» Exercise objective
Find how many lines of the listing include the string "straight", and report only that figure.

— BEGIN Material shown —

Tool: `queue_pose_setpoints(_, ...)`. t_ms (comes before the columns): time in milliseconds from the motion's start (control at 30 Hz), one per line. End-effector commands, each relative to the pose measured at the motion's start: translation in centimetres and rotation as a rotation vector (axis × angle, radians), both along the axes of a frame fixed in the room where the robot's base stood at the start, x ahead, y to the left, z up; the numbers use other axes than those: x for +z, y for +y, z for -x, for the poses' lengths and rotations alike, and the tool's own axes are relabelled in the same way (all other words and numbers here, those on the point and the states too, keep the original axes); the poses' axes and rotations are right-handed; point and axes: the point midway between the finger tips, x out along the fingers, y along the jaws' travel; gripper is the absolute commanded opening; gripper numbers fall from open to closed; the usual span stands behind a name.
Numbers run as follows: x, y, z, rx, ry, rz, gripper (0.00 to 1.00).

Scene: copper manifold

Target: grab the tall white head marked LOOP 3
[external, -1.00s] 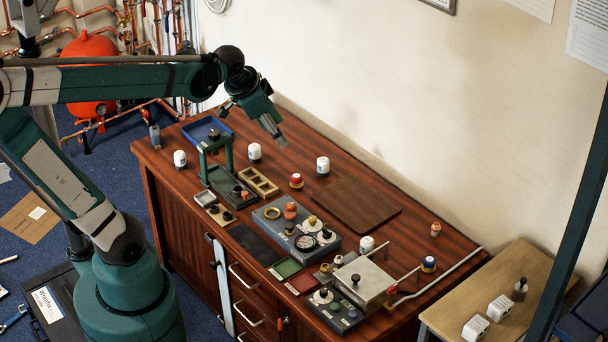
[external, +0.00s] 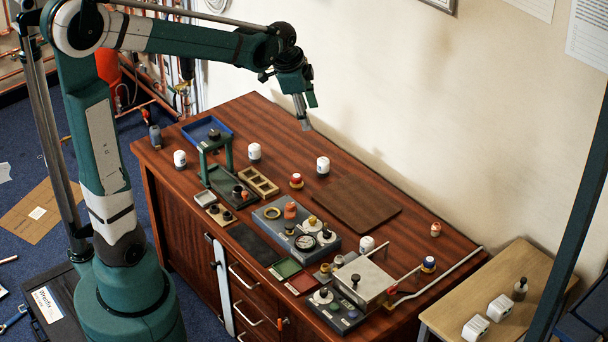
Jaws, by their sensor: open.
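Several white heads stand on the wooden bench (external: 285,150). One white head (external: 323,166) stands near the back edge, one (external: 254,151) is further left, one (external: 180,158) is near the left end, and one (external: 367,244) is by the metal plate. Their markings are too small to read, so I cannot tell which is LOOP 3. My gripper (external: 304,124) is open and empty, pointing down in the air. In the picture it appears above and a little left of the white head near the back edge.
A green stand (external: 230,153), a blue tray (external: 197,131) and a grey block with a gauge (external: 325,253) crowd the bench. A brown board (external: 358,206) lies at the back right. The wall rises close behind the bench.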

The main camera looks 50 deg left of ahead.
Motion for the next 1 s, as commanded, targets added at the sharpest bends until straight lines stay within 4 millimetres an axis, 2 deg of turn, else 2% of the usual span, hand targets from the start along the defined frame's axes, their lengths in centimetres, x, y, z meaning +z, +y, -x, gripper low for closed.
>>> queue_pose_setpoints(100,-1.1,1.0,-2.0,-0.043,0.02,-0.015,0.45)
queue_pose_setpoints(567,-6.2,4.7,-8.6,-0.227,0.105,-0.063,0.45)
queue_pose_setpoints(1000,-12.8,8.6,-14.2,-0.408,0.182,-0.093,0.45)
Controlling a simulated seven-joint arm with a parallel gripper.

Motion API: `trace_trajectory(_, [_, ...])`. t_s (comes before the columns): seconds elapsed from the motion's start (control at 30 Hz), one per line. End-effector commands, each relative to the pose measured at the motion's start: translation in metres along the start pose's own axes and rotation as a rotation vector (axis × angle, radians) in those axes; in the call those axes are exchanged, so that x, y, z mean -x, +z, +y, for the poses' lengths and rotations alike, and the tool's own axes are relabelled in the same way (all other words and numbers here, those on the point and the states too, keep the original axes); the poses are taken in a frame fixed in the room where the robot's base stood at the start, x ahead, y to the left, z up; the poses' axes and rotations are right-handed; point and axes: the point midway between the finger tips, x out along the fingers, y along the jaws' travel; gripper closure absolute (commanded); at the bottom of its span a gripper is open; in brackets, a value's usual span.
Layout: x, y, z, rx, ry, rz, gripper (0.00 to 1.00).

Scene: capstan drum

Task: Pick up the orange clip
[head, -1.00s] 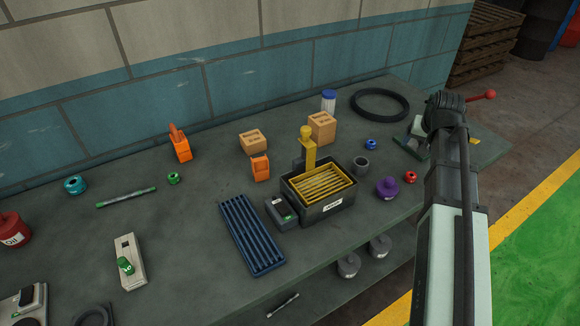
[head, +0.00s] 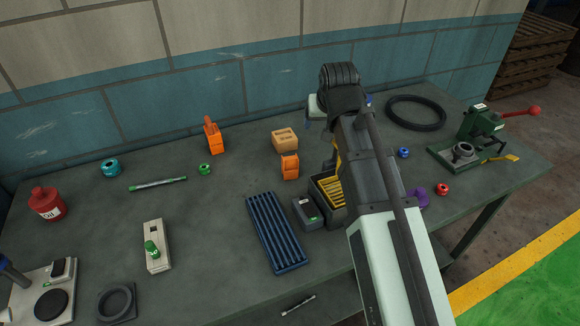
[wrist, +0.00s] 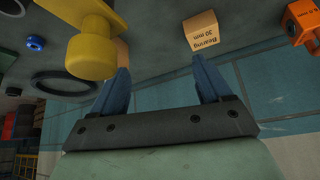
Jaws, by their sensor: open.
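Two orange objects stand on the bench in the head view. One, an upright orange piece with a lever-like top (head: 212,137), is near the wall; the other, a small orange block (head: 290,167), is in front of a cardboard box. I cannot tell for sure which is the clip. An orange part with a hole (wrist: 301,22) is cut off at the upper right of the wrist view; I cannot tell which of the two it is. My gripper (wrist: 160,65) is open, with nothing between its blue fingers, and apart from the orange part. My arm mostly hides it in the head view.
A cardboard bearing box (head: 285,138) also shows beyond my fingers in the wrist view (wrist: 201,32). A yellow post (wrist: 92,52) is close to my left-hand finger. A black bin (head: 326,212) and blue grate (head: 275,232) lie nearer the front.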

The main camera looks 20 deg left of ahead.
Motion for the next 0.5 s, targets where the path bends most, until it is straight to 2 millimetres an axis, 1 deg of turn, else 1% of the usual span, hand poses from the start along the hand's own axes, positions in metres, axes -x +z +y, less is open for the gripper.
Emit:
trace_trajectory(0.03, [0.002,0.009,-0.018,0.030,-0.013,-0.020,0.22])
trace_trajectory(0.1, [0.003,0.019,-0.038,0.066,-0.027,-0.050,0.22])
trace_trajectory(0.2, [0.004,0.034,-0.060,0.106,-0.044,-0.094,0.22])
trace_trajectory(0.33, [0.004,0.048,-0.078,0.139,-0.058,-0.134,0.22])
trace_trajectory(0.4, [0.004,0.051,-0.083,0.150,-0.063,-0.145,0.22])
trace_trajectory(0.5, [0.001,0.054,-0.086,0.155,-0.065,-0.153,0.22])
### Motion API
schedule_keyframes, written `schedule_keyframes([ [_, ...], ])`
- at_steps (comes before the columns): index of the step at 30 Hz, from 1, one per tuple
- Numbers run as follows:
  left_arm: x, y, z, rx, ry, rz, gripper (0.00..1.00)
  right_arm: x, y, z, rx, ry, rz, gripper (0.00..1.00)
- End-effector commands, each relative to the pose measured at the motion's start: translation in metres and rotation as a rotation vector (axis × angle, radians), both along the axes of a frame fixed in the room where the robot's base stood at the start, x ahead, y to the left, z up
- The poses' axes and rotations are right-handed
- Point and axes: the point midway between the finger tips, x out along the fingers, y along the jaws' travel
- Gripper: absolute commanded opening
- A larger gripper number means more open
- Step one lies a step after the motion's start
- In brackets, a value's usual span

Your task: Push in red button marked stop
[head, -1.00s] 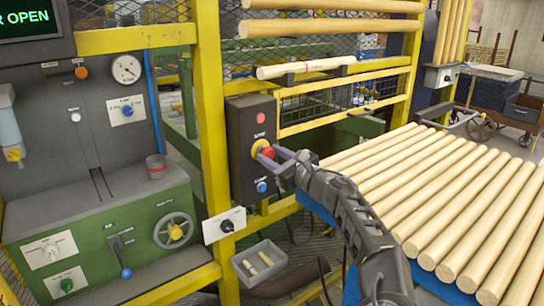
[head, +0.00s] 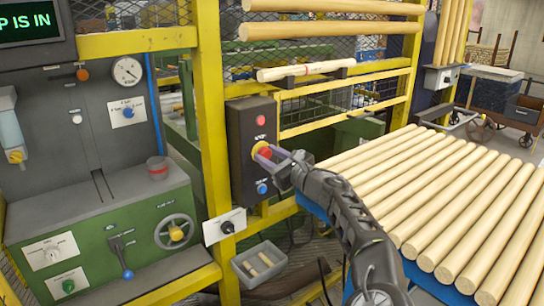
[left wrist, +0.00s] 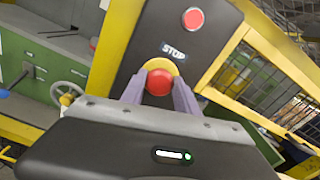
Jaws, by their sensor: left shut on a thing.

— END Material shown —

» Written response
2